Within the entries below, find the portion that opens with the line containing "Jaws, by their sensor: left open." and closes with the line containing "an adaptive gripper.". Retype that portion exactly and only.

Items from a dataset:
###

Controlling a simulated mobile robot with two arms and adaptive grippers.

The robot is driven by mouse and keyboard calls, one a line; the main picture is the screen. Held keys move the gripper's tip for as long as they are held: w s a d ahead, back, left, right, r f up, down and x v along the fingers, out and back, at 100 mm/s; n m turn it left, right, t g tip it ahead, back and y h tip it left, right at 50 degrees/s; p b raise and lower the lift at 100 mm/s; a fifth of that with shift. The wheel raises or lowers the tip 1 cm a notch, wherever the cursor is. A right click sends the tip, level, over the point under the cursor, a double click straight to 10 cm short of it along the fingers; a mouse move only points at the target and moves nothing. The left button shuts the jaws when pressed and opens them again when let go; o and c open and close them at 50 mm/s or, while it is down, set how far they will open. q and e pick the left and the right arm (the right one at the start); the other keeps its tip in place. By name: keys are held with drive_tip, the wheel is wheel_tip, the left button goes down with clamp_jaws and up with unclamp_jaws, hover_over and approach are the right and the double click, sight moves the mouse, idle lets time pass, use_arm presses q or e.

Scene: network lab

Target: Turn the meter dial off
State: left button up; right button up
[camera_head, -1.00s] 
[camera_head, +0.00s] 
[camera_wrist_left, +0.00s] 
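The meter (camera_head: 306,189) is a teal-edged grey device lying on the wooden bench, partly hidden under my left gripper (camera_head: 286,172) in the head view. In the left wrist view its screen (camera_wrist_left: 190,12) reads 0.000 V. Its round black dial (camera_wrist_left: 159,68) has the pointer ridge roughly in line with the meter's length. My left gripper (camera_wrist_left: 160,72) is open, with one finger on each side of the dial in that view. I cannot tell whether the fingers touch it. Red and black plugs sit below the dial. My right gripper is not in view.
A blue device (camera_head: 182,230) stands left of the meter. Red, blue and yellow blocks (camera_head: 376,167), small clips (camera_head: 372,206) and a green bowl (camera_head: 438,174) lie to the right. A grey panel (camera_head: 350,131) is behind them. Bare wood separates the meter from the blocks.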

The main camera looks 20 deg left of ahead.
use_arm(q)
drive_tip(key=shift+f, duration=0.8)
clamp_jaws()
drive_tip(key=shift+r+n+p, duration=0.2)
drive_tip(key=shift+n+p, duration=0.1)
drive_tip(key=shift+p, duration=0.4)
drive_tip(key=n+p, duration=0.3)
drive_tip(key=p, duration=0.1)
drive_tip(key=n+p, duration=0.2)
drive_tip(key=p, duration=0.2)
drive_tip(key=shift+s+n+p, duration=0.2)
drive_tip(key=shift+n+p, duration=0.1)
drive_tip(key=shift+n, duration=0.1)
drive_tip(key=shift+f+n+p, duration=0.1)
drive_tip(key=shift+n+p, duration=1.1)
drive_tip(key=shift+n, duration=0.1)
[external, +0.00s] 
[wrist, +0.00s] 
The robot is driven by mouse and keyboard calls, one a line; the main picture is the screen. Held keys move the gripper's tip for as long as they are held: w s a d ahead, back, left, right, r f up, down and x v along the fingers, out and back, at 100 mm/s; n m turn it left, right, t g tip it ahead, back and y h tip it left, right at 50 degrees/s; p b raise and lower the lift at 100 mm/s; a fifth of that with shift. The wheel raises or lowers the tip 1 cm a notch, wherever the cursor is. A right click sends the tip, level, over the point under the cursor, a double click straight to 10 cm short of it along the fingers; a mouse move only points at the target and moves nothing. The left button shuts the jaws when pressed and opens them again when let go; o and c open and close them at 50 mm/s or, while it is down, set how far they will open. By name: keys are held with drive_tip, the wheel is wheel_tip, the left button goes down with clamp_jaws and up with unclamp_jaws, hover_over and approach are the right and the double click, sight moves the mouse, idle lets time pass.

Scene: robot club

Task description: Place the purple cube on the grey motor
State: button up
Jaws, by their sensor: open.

###

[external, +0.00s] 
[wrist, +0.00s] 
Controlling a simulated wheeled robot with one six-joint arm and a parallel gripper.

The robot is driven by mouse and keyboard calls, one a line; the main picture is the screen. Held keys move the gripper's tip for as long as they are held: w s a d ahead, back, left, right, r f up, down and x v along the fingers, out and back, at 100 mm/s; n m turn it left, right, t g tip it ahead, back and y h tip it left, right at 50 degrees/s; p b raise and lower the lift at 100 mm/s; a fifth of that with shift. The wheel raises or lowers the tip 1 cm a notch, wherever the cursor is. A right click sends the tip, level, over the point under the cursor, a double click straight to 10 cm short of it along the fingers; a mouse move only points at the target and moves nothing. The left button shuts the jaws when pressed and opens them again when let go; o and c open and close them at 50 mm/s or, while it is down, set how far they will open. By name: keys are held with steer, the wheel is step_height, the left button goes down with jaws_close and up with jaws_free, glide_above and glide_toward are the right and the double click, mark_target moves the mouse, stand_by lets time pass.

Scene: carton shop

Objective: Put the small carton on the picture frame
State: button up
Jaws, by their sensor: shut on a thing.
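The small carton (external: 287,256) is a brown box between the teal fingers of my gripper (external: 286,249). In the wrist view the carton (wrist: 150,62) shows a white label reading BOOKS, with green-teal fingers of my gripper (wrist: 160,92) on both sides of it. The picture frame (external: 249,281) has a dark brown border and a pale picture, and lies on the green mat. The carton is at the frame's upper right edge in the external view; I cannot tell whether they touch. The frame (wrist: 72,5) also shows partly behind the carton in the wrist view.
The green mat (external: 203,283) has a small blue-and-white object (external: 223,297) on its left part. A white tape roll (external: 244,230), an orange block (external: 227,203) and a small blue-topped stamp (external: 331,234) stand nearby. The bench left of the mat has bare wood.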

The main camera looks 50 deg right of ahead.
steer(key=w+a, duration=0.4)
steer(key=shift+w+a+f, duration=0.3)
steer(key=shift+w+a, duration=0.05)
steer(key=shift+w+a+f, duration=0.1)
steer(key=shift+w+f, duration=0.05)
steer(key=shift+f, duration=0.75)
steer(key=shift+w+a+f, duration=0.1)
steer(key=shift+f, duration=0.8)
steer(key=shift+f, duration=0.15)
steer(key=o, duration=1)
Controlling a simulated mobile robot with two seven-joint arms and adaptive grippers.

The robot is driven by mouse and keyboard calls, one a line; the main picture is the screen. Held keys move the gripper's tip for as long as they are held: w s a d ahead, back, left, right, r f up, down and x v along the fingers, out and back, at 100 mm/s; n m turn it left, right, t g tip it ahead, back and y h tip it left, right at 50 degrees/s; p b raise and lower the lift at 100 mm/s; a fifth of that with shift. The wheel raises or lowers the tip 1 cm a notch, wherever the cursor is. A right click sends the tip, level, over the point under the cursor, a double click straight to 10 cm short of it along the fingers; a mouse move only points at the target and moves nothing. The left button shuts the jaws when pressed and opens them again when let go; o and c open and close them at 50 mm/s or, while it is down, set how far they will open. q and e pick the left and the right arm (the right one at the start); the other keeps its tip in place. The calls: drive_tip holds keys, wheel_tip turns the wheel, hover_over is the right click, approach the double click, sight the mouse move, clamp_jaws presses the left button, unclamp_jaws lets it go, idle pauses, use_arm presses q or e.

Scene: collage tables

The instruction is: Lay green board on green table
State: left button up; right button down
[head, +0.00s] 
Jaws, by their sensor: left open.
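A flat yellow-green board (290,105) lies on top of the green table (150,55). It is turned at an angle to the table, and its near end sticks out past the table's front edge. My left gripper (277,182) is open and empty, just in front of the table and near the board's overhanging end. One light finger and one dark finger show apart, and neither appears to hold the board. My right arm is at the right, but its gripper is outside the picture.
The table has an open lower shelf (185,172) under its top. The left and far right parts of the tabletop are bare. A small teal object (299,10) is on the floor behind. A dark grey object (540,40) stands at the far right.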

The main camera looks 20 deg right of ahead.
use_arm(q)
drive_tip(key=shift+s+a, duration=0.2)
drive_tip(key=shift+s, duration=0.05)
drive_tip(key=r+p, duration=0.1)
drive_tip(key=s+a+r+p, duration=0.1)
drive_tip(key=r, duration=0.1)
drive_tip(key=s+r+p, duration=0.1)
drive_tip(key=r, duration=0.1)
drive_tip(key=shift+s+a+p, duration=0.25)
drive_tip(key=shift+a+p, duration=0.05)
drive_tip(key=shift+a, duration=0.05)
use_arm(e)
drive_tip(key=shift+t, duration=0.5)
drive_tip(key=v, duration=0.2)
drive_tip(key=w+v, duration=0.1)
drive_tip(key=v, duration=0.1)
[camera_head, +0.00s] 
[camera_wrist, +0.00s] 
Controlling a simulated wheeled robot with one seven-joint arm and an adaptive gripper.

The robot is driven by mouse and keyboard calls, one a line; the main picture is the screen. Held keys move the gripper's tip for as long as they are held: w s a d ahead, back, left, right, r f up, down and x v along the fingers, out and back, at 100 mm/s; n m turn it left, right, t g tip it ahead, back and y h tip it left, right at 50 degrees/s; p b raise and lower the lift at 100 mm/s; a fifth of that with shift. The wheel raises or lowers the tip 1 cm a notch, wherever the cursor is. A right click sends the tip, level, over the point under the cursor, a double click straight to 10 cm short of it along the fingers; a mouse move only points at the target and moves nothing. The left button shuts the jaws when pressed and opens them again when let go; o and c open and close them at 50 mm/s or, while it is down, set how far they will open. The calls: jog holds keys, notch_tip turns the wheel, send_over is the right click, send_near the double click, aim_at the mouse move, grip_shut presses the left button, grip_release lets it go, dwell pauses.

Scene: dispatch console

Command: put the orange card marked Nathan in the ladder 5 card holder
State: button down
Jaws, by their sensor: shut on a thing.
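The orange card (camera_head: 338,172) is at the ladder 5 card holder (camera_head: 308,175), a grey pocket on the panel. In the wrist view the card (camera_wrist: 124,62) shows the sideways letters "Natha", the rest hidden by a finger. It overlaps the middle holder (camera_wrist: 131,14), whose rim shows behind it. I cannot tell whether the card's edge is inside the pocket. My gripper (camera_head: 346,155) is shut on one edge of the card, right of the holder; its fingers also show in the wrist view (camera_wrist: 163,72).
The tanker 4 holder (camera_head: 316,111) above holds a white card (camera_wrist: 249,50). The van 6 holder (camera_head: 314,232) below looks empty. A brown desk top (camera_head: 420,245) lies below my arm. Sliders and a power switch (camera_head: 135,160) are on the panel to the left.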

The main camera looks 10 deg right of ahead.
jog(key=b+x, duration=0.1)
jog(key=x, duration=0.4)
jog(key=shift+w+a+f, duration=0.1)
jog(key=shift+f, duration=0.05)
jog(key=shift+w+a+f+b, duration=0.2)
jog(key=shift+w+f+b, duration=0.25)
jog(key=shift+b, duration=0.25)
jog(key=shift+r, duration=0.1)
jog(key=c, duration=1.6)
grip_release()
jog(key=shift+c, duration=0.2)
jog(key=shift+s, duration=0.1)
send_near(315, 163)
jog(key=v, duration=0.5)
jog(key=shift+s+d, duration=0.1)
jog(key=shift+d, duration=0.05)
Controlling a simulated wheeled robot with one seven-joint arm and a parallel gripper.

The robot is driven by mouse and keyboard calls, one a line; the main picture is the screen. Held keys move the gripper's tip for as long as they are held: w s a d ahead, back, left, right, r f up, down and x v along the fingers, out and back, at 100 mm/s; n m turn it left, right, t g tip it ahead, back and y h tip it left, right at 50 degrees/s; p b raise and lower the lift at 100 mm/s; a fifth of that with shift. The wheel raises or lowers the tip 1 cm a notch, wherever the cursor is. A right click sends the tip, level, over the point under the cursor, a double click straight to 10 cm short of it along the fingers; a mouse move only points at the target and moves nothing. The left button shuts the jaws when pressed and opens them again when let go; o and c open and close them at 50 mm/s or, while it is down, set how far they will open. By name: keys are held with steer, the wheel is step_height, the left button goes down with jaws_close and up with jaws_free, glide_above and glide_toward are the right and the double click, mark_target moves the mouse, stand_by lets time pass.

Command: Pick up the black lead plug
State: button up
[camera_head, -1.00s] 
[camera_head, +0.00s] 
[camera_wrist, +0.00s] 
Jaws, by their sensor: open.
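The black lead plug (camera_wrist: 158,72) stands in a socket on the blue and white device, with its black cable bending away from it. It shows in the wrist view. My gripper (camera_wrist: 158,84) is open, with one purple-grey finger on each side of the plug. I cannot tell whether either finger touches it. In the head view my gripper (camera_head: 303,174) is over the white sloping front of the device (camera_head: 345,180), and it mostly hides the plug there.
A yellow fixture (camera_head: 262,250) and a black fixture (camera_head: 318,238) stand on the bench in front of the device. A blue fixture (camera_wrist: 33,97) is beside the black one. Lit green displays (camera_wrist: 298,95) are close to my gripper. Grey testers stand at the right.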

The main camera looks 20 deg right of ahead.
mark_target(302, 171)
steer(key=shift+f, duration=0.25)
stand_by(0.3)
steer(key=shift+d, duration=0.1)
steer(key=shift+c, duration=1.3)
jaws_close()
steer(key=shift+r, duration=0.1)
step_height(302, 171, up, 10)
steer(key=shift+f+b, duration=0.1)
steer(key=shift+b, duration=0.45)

###

## FINAL RESULT
Jaws, by their sensor: left open.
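A flat yellow-green board (290,105) lies on top of the green table (150,55). It is turned at an angle to the table, and its near end sticks out past the table's front edge. My left gripper (277,182) is open and empty, just in front of the table and near the board's overhanging end. One light finger and one dark finger show apart, and neither appears to hold the board. My right arm is at the right, but its gripper is outside the picture.
The table has an open lower shelf (185,172) under its top. The left and far right parts of the tabletop are bare. A small teal object (299,10) is on the floor behind. A dark grey object (540,40) stands at the far right.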

The main camera looks 20 deg right of ahead.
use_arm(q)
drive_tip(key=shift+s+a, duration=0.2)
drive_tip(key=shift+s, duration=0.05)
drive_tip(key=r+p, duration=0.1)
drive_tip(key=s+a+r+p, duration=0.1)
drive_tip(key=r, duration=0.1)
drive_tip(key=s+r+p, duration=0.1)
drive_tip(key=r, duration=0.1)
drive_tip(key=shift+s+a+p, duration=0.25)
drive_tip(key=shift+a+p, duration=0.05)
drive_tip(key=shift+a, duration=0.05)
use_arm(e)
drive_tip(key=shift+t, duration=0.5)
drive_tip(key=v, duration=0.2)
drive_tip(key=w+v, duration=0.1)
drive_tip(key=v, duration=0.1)
[camera_head, +0.00s] 
[camera_wrist, +0.00s] 
Controlling a simulated wheeled robot with one seven-joint arm and an adaptive gripper.

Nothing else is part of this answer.